Proses pembuatan roti
Pada prinsipnya, pembuatan roti terdiri dari beberapa tahapan yaitu pencampuran adonan, fermentasi adonan, pembentukan adonan, dan pemanggangan. Tujuan dari pencampuran adalah membuat adonan yang sempurna, mengembangkan sifat daya rekat sehingga adonan dapat mengembang dan mempunyai tekstur yang lembut. Pada proses pencampuran adonan terjadi perubahan sebagian pati menjadi gula. Kemudian, pada proses fermentasi adonan terjadi perubahan senyawa kompleks menjadi senyawa sederhana. Ragi yan digunakan dalam fermentasi bereaksi dengan pati dan gula untuk menghasilkan gas karbondioksida. Perkembangan gas ini menyebabkan adonan mengembang dan menyebabkan adonan menjadi lebih ringan dan lebih besar. Untuk mendapatkan hasil yang seragam, proses fermentasi sangat menentukan. Suhu formal untuk fermentasi ialah kurang lebih 26oC dan kelembabannya 70-75 %.
Proses selanjutnya, yakni proses pembentukan memiliki tujuan untuk menyeragamkan hasil akhir dari roti yang diinginkan. Pembagian adonan dapat dilakukan dengan menggunakan pemotong adonan. Kemudian, adonan yang telah dipotong akan mengalami fermentasi lanjutan yang bertujuan untuk mengembangkan lagi adonan agar bertambah elastis dan dapat mengembang setelah kehilanngan banyak gas pada saat proses pembentukan. Agar proses pengembangan cepat fermentasi akhir ini biasanya dilakukan pada suhu sekitar 38oC dengan kelembaban nisbi 75-85 %.

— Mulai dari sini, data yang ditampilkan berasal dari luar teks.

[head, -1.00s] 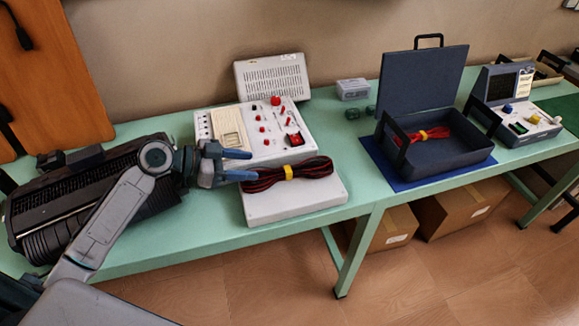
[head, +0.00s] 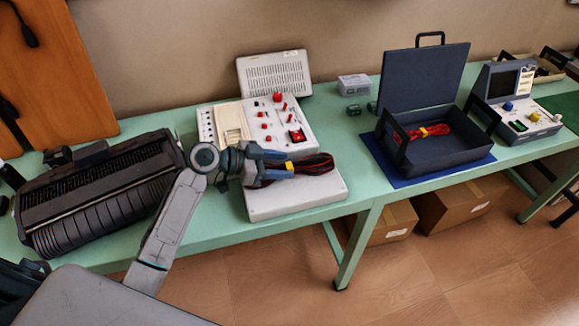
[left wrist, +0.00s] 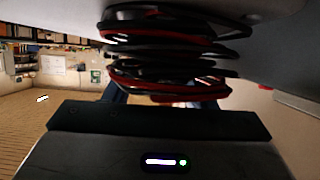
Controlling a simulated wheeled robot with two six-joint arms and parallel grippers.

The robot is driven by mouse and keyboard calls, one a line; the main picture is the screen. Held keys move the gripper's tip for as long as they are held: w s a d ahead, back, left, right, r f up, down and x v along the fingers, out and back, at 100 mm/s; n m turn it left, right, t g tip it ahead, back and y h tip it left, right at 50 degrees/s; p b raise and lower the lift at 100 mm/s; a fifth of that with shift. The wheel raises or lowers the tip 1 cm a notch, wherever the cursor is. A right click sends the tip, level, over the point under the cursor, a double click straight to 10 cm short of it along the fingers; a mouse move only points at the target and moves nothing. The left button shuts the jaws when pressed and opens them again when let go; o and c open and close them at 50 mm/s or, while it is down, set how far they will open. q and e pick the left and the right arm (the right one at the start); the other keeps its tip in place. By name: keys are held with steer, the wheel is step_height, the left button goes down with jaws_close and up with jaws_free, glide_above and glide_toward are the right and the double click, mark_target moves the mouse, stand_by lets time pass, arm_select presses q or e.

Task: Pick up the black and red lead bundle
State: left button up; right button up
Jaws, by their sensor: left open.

Proses terakhir yang merupakan proses pemanggangan, di mana adonan akan dipanggang di dalam oven sampai matang dicirikan dengan berwarna kuning kecoklatan, mengeluarkan aroma khas roti, dan terjadi pembentukan crust. Pembentukan crust terjadi karena reaksi maillad dan karamelisasi gula. Suhu untuk pemanggangan roti berkisar 205°C.